Friday, April 10, 2009

Rites of Passage

Two very important things happened on Thursday. First, I publicly acknowledged that I:

a) am deeply committed to our school
b) am committed to being involved with my children as they grow
c) deserve to be committed for volunteering to be PTO president again next year.

I spoke at kindergarten round-up for a brief minute and introduced myself as the PTO president for the coming school year. Yes, I know. I'm an idiot. When I'm whining next year, tell me I deserve the pain and suffering, okay?

But more importantly, I was at kindergarten round-up not just for me, but also for Miss A who declared herself a 'kindergarten girl' and couldn't wait for round-up.

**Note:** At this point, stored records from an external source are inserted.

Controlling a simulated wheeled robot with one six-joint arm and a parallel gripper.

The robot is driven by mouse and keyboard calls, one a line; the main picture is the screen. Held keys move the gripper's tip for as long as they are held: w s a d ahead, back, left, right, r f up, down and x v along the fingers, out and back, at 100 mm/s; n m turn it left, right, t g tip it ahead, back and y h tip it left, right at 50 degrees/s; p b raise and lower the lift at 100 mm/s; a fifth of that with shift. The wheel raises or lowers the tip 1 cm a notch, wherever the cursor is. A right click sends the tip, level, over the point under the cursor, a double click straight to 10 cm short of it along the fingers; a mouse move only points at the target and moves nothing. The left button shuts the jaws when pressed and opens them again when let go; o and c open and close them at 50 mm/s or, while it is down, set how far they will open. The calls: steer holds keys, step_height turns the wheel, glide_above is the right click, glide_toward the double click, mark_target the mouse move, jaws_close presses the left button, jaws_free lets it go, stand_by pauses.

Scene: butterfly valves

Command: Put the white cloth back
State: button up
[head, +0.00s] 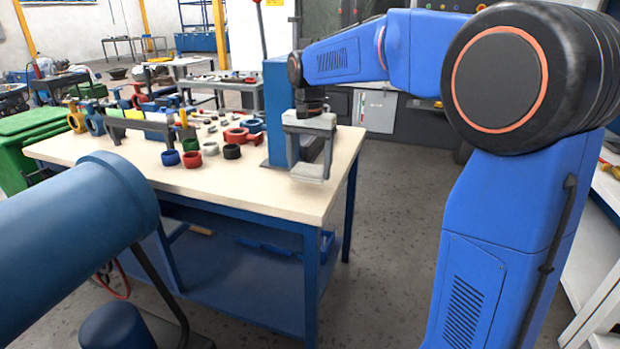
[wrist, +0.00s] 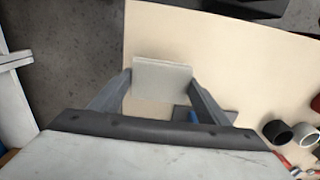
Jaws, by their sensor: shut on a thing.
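The white cloth (head: 311,171) looks like a flat, pale folded pad. My gripper (head: 310,158) is shut on it, over the near right end of the workbench. In the wrist view the cloth (wrist: 162,80) spans between the two fingertips of my gripper (wrist: 160,84), with the pale bench top below it. I cannot tell whether the cloth touches the bench top or hangs just above it.
The workbench (head: 255,190) has a blue upright post (head: 277,110) close beside my gripper. Coloured rings, such as a red one (head: 192,159) and a black one (head: 232,151), lie to the left. Several valves (head: 95,120) stand farther left. The bench's right edge is near.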

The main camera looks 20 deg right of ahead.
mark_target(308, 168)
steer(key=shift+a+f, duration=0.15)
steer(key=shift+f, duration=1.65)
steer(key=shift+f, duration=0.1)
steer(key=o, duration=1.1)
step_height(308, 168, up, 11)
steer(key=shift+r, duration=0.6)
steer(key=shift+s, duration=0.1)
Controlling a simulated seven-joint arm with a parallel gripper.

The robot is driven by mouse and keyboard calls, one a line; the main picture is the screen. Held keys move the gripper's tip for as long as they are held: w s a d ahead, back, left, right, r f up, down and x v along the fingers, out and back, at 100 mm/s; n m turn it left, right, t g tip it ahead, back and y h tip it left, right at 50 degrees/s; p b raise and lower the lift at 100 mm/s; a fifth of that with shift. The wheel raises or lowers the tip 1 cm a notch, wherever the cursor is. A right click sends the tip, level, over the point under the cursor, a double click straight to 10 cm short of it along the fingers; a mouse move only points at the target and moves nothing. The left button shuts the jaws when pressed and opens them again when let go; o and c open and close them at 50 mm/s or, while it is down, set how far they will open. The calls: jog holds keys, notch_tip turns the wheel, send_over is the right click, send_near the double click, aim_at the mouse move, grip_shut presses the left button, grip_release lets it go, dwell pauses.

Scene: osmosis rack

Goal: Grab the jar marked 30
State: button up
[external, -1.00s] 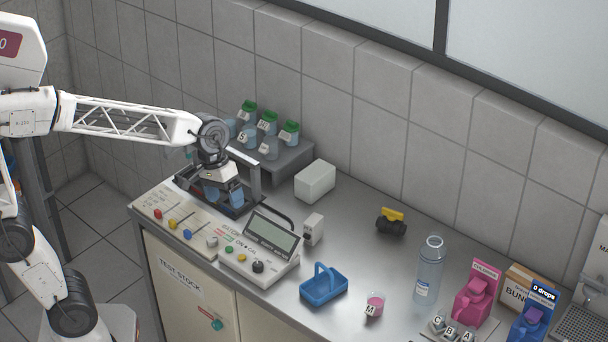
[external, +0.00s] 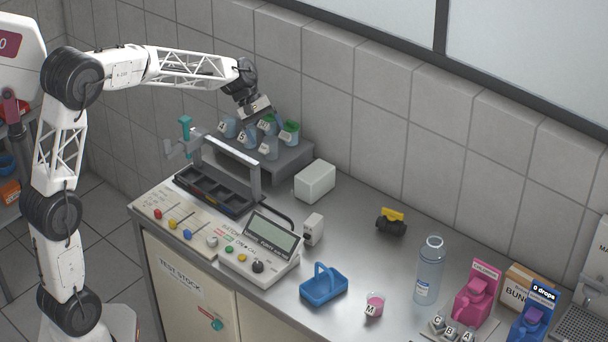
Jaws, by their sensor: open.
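Green-lidded jars stand in the back row of the raised grey shelf (external: 290,165). One green-lidded jar (external: 290,136) is clear at the right end. Another (external: 268,126) is partly covered by my gripper. White labels show, but I cannot read which jar is marked 30. My gripper (external: 260,118) is open and points down over the back row, around its middle and left part. I see no jar lifted in it. It hides the left end of that row, and I cannot tell whether its fingers touch a jar.
Several lettered beakers (external: 269,149) stand in front of the jars. A dark rack (external: 215,193) with a grey frame and a teal-handled lever (external: 185,130) stands left of the shelf. A white block (external: 315,181) sits to its right.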

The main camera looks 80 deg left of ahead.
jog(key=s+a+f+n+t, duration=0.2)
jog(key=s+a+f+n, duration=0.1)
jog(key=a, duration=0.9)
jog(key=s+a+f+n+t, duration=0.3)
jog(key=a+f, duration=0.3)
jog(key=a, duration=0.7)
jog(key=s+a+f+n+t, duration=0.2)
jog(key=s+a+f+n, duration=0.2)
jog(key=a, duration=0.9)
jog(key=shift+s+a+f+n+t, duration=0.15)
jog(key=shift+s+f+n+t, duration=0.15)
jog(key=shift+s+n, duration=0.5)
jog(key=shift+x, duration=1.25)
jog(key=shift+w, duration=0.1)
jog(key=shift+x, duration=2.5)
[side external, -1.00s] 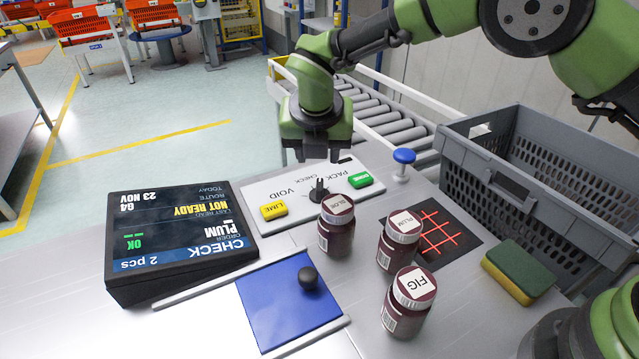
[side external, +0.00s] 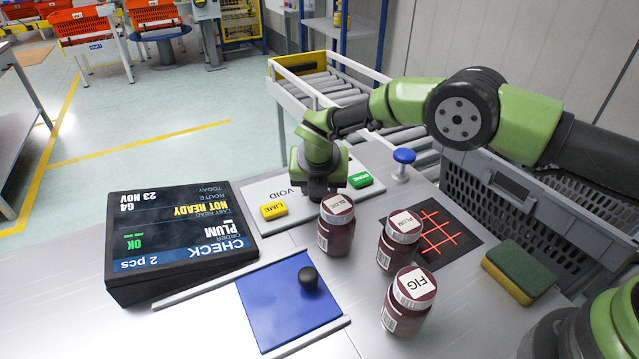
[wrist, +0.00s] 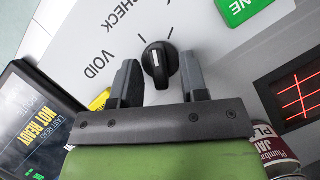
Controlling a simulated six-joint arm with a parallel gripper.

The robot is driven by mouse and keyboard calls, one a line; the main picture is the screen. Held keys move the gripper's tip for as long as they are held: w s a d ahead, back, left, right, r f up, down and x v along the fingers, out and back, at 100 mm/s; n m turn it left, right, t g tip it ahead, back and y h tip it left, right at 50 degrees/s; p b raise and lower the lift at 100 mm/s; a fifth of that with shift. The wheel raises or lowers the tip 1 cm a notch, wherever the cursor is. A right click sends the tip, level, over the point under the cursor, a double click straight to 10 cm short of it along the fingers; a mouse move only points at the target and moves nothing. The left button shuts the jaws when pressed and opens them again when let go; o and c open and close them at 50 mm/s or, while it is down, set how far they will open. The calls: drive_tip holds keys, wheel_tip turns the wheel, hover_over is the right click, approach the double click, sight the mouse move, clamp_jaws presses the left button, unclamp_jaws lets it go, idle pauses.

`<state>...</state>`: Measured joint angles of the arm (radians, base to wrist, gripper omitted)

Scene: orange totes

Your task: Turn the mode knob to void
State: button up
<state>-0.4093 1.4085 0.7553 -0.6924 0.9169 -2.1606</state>
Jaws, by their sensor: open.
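The mode knob (wrist: 160,60) is a black dial with a white pointer line, on a white panel (wrist: 90,30) printed CHECK and VOID in the wrist view. In the side view my gripper (side external: 318,195) is down over the panel and hides the knob. The word VOID (side external: 290,191) shows left of it.
A yellow LIME button (side external: 273,211) and a green DONE button (side external: 360,180) flank the knob. Jars SLOE (side external: 337,228), PLUM (side external: 399,246) and FIG (side external: 408,305) stand in front. A display (side external: 180,240) is left; a blue-topped post (side external: 403,157) and grey crate (side external: 470,175) are right.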

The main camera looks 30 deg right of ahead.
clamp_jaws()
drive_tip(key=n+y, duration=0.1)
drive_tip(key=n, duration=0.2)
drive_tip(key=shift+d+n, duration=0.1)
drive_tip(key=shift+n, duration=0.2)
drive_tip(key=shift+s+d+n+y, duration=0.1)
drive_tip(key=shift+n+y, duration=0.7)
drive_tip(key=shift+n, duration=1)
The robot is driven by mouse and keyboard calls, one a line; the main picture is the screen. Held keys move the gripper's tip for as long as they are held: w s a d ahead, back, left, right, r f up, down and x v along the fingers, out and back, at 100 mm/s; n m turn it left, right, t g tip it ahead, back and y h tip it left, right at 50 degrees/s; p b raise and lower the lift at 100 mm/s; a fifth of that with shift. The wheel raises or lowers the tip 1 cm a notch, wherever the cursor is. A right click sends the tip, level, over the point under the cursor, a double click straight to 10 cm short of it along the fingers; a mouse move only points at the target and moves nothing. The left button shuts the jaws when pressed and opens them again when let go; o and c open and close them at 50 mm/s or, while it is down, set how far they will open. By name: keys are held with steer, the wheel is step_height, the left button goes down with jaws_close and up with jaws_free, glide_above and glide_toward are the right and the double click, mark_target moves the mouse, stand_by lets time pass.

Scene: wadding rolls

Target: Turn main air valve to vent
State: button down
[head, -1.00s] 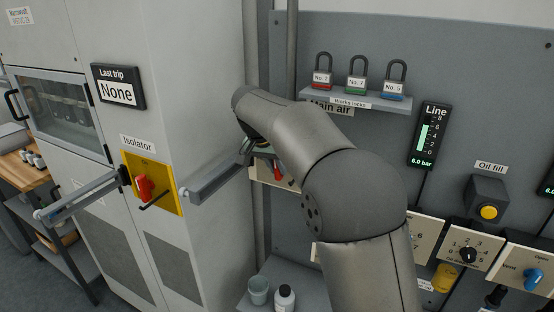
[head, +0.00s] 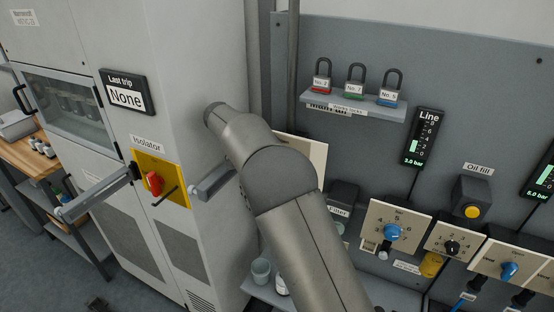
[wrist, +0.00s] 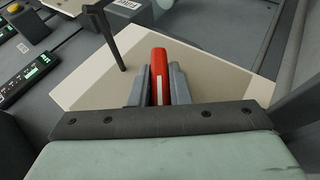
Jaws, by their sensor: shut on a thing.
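The main air valve's red handle (wrist: 159,72), with a white stripe, shows in the wrist view on a beige plate (wrist: 215,80). My gripper (wrist: 158,88) is shut on this handle, one grey finger on each side. In the head view my own arm hides the gripper and the handle. Only part of the beige plate (head: 306,150) shows there, beside the arm. The Line gauge (head: 424,138) shows a short green column and a low reading, about 3.0 bar.
A black peg (wrist: 105,35) stands up from the plate left of the handle. The isolator (head: 160,181) and its bars stand out from the cabinet at left. A shelf (head: 352,105) with three padlocks is above. Several knob panels (head: 398,230) are at right.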

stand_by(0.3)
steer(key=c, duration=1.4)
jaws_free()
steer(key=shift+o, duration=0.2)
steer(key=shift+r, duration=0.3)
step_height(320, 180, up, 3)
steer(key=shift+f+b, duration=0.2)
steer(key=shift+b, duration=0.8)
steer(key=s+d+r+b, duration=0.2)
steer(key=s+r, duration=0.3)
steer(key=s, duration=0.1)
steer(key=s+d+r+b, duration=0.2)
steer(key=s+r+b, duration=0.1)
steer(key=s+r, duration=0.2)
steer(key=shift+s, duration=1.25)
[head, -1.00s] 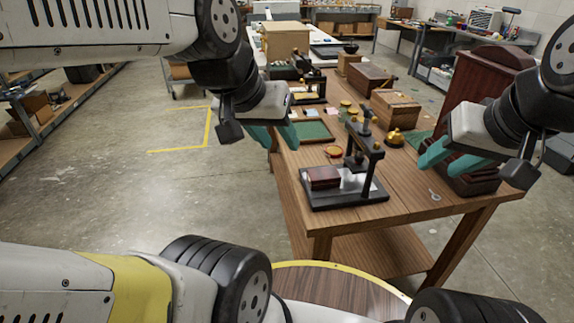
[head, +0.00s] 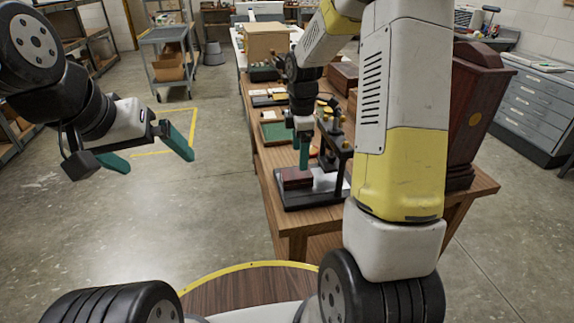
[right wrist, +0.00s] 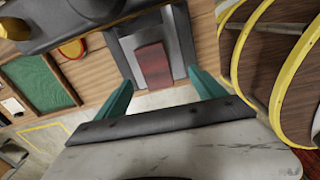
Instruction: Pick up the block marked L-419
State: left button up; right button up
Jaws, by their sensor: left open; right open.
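A dark red-brown block (head: 294,178) lies on the black base of a small press (head: 330,185) near the table's front edge; no marking on it is legible. My right gripper (head: 304,158) is over the table close above the block, seen edge-on. In the right wrist view its green fingers (right wrist: 164,92) are spread apart, with the block (right wrist: 153,62) showing beyond and between them, apart from both. My left gripper (head: 155,162) is open and empty, above the floor left of the table.
The press's dark upright stands just right of the block. My right arm hides much of the table's right side. A dark wooden cabinet (head: 478,110) stands at the right.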

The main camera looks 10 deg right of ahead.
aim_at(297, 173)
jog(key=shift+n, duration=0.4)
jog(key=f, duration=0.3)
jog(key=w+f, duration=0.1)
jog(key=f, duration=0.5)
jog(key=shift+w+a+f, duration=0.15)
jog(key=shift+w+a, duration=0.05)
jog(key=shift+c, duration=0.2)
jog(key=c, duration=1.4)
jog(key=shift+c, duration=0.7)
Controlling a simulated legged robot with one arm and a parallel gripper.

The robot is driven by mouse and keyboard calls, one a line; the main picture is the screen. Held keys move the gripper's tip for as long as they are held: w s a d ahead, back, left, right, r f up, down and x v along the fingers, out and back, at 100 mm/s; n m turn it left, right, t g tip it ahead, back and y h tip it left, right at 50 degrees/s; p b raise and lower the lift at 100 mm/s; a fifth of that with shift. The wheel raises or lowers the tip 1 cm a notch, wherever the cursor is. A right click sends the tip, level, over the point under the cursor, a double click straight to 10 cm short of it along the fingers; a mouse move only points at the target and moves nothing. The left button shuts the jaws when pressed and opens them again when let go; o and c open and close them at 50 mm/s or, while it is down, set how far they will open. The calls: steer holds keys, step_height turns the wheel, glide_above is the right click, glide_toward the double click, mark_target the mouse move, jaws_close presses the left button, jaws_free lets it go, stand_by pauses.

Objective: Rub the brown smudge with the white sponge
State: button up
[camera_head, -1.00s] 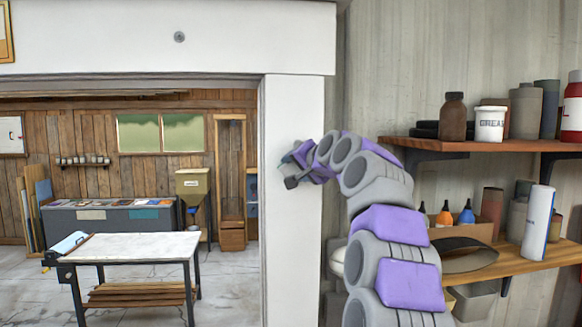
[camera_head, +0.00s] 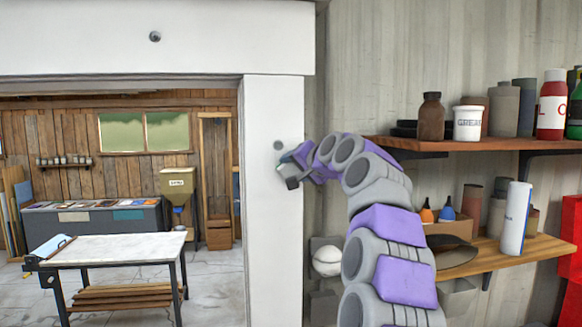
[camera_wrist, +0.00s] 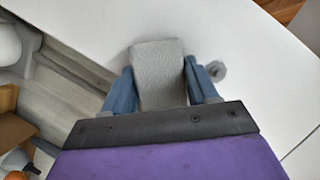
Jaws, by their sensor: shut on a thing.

She's been counting down for months and dived into the day with enthusiasm. When the 6th graders came to take the new kindergartners to see their rooms, she went without a backwards glance. She read books, created a lovely piece of artwork, and rode the bus for the first time like a champ. One of my friends has a daughter starting school next year, too, and her eyes filled with tears as soon as our principal said, 'Welcome!'. I was mocking her unmercilessly... until I saw my little banana girl climb up those big steps to take her first bus ride.



Wow. When did my little banana baby get so big? Where did she gain the confidence to sail through this life-changing event with such a brave face? And why did I think the day would be no big deal for me emotionally? As it turns out, my 4 year old was much more prepared for her transition to 'kindergarten girl' than I was. I'm not looking forward to the first day in school in August. I've had a taste of my emotional state. And it's not going to be pretty.